A cet instant toutes les cloches de la Ville, les canons des Remparts, les salves de la Troupe Nationale, le bruit des boîtes se sont fait entendre, les Bâtimens du Port ont déployé leurs Pavillons, celui de France l'étoit sur la Citadelle, l'éclatant signal des foudres guerrières a été répété trois fois.
Une musique nombreuse a chanté le Te Deum, et le Psaume Exaudiat, après lequel M. l'Evêque de Bastia a donné la bénédiction du St. Sacrement.
En sortant de l'Eglise, le corps de la Ville et le Comité précédé de la musique militaire, et entouré de tous les Officiers de la garde Nationale, dans le même ordre qu'ils étoient entrés dans la Cathédrale, se sont rendus sur la place où l'on avoit préparé un feu de joie surmonté d'un Drapeau aux armes de France, unies à celles de la Corse et de la Ville de Bastia. M. Caraffa, Maire de la Ville, et M. de Varese Président du Comité tenant chacun une torche de cire blanche, ont mis le feu au bûcher, au bruit répété de vive la Nation, la Loi et le Roi, et la Liberté.
Pour terminer ce jour mémorable, les Citoyens ont volontairement illuminé la façade de leurs maisons.
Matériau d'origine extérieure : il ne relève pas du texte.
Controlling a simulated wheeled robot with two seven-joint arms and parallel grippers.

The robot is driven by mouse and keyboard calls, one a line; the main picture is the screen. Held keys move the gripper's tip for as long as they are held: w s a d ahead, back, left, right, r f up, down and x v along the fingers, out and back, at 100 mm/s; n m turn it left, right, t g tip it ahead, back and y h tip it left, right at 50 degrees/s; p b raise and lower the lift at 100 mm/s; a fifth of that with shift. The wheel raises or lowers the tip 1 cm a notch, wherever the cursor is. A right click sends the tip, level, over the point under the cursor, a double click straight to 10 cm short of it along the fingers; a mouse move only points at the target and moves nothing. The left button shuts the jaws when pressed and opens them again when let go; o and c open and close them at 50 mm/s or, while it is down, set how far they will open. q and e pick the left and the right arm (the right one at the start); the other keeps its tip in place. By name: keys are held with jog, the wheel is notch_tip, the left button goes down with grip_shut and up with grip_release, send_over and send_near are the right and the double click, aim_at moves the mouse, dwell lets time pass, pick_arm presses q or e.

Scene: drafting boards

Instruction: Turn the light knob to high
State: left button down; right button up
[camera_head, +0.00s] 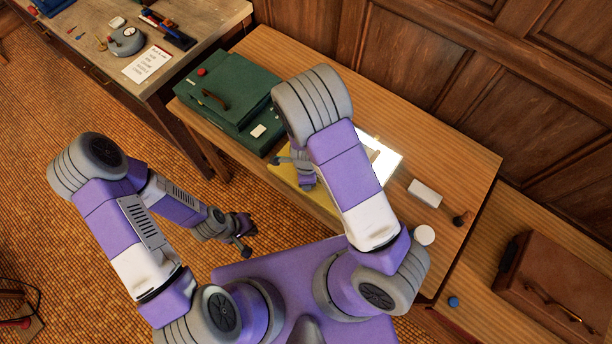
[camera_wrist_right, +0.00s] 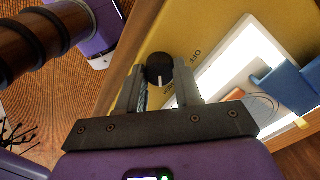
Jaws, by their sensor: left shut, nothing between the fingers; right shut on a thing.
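The black light knob (camera_wrist_right: 159,68) with a white pointer line sits on a yellow panel (camera_wrist_right: 133,42), beside a bright white lit surface (camera_wrist_right: 222,60). Printed lettering, upside down and partly legible as "OFF", is near the knob. My right gripper (camera_wrist_right: 160,84) is shut on the knob, one finger on each side. In the head view the yellow light box (camera_head: 322,202) lies on the wooden table, partly behind my right arm; the right gripper (camera_head: 281,161) is at its left end, and I cannot make out the knob. My left gripper (camera_head: 243,241) is shut and empty, low over the floor.
A green case (camera_head: 228,85) stands left of the light box. A white block (camera_head: 425,193) and a round white object (camera_head: 424,235) are to its right. A blue piece (camera_wrist_right: 285,82) lies on the lit surface. A brown case (camera_head: 555,285) is at far right.

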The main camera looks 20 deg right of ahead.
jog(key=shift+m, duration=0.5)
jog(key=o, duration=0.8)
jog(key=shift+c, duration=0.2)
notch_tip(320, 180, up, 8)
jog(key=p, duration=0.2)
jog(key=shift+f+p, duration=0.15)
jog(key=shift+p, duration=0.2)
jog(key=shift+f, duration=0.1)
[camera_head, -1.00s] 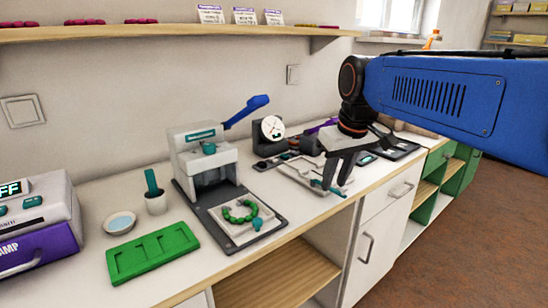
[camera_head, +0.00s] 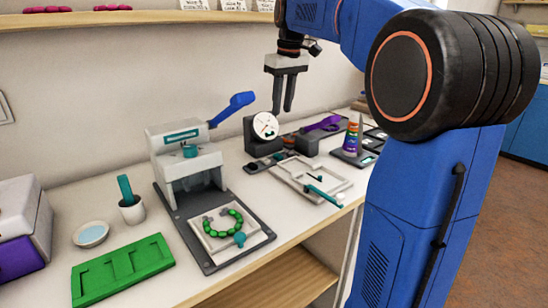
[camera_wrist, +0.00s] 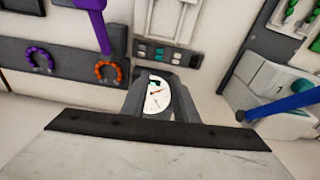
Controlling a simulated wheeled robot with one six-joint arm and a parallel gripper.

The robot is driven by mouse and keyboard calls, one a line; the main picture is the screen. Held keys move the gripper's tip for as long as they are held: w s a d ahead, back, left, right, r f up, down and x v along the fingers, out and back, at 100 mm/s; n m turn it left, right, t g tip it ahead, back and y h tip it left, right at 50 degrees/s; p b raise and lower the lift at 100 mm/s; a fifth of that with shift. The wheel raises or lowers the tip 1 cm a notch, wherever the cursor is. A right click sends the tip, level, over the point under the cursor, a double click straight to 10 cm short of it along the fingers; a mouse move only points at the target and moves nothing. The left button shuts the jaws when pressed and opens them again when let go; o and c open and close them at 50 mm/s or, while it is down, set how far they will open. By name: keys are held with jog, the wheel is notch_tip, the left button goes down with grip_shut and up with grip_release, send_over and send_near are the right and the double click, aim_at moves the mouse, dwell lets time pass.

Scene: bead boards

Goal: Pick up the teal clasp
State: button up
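A small teal piece (camera_head: 240,238), which looks like the clasp, lies at the front edge of the white bead board, beside a curved string of green beads (camera_head: 238,218). It is small and its shape is hard to make out. My gripper (camera_head: 282,108) is raised above the counter near the dial gauge (camera_head: 265,126), well right of and above the teal piece. Its two fingers are apart with nothing seen between them. In the wrist view my gripper (camera_wrist: 162,88) has the gauge dial (camera_wrist: 158,97) behind the finger gap.
A grey press (camera_head: 172,142) with a blue lever (camera_head: 233,105) stands behind the bead board. A green tray (camera_head: 121,271) and a small pot (camera_head: 132,209) are at left. A pale tray with a teal bar (camera_head: 323,196) and a rainbow cone (camera_head: 351,135) are at right.

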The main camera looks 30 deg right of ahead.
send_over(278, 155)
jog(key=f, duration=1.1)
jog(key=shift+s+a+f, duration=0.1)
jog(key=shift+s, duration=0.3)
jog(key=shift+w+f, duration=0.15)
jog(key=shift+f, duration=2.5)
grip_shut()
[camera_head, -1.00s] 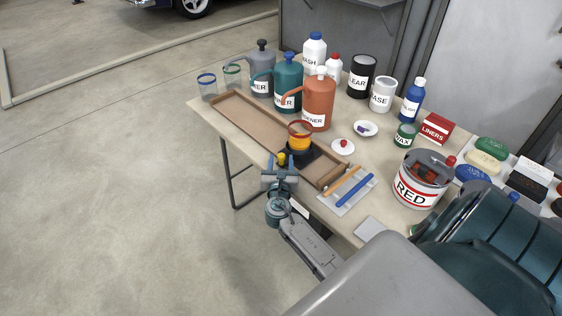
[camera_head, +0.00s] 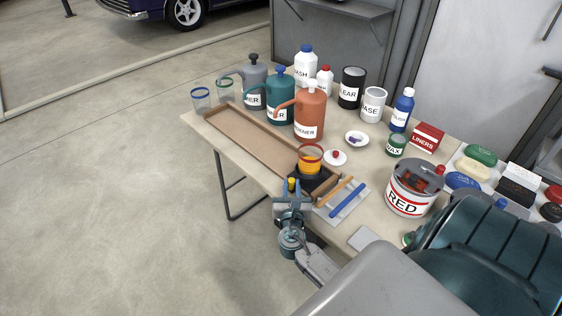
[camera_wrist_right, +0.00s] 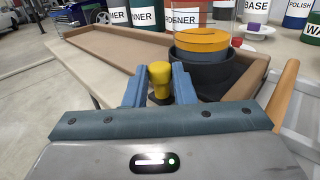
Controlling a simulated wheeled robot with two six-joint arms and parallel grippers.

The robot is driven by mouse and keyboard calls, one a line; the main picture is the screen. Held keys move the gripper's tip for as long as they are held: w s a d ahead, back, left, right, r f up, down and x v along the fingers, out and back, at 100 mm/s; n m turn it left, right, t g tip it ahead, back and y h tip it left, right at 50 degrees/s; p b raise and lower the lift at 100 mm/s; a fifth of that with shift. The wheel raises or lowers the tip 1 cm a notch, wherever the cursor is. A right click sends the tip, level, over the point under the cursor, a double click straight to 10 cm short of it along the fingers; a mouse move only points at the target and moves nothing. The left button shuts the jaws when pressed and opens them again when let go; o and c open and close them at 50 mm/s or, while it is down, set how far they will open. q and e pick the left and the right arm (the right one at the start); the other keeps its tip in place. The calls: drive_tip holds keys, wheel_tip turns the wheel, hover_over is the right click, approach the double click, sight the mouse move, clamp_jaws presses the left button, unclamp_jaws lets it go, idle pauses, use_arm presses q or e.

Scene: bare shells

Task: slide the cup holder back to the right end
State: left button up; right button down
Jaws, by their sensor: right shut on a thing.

Toute distinction de Nation a cessé dans cet heureux jour consacré à la joie publique.
Il a vu naître un nouvel ordre de choses, il a vu le bonheur de la Corse attaché au bonheur de la France, pour n'en être plus séparé.
Que l'Univers l'approuve et y applaudisse, et que les races futurs en contemplent l'étendue, et louent l'Etre suprême d'avoir couronné la longue patience des Corses, par une série de jours heureux, qui leur fassent oublier tant de siècles de malheurs."